SeaWiFS represents a new way of doing business for NASA. Rather than building, launching, and controlling a satellite to study an important aspect of the Earth's environment, NASA will purchase commercially available data from a privately built satellite and use the data for environmental research. The SeaWiFS Team has developed, and will operate, a data system that will process, calibrate, validate, archive, and distribute SeaWiFS data for research. All other aspects of the mission -- satellite construction, launch, command and control and tracking -- are the responsibility of OSC. NASA has contracted with OSC to provide, for five years, the raw satellite data which will be used for research purposes. OSC will own the data rights for operational and commercial purposes. OSC has integrated the SeaWiFS instrument, built by Hughes Electronics at the Santa Barbara Remote Sensing, Goleta, CA, into its SeaStar satellite and will market the data for commercial and operational use following launch.

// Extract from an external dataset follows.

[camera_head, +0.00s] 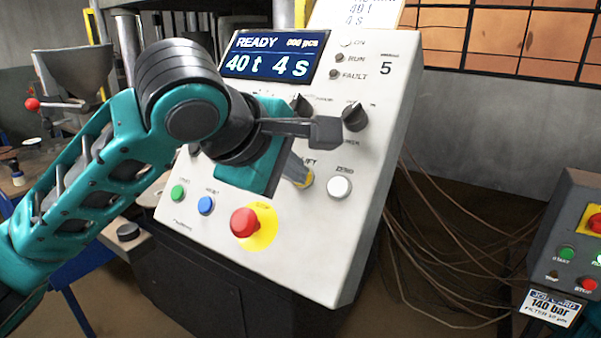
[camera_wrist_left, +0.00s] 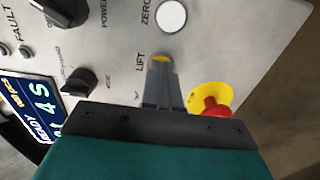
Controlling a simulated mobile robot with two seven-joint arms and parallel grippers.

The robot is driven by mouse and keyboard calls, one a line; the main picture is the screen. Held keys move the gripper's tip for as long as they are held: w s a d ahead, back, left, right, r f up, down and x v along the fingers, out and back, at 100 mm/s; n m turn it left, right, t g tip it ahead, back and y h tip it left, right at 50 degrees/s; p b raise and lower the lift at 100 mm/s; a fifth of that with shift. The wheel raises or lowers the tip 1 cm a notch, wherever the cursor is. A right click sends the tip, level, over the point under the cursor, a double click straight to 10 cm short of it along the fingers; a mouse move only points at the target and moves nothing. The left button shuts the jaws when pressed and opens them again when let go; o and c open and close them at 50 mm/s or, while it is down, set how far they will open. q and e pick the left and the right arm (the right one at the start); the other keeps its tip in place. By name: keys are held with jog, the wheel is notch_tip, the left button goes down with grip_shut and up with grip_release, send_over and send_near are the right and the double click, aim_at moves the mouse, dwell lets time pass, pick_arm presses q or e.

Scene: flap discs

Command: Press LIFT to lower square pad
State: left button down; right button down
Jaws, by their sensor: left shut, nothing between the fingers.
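The yellow LIFT button (camera_head: 308,183) is on the sloped white control panel (camera_head: 330,250), left of the white ZERO button (camera_head: 340,187). My left gripper (camera_head: 299,175) is shut and empty, its fingers pointing at LIFT and covering part of it. In the left wrist view the shut fingertips (camera_wrist_left: 161,68) overlap the yellow LIFT button (camera_wrist_left: 160,57), of which only the upper edge shows. I cannot tell whether they touch it. The screen (camera_head: 273,54) reads READY, 40 t, 4 s. I cannot make out the square pad. My right gripper is not in view.
A red emergency stop (camera_head: 244,222) on a yellow disc sits below LIFT. Green (camera_head: 178,193) and blue (camera_head: 206,205) buttons lie to its left. Dark knobs (camera_head: 354,115) are above. A grey box (camera_head: 565,240) with buttons stands at the right, with loose cables between.

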SeaWiFS will be launched from a modified Lockheed L-1011 aircraft aboard an OSC Pegasus XL expendable launch vehicle. The Pegasus XL will be released from the L-1011 at an altitude of 39,000 feet over the Pacific Ocean. Following payload separation, an onboard hydrazine propulsion system will then raise the spacecraft to its final 440-mile (705-kilometer) circular orbit within approximately 20 days after launch.

SeaWiFS can view the world's oceans every two days. Since oceans cover 70 percent of the Earth's surface, SeaWiFS will provide information on a large part of the global biosphere. SeaWiFS also will provide important information for fisheries and coastal zone management. SeaWiFS data, which also are useful for viewing plants on land, can be combined with plant productivity data from other satellites, such as Landsat and other operational weather satellites, to measure the role of the biosphere in the total global carbon exchange.

NASA's Mission to Planet Earth Program Office, located at Goddard, manages the SeaWiFS contract and is developing and will operate the research data system for NASA's Office of Mission to Planet Earth, Washington, DC.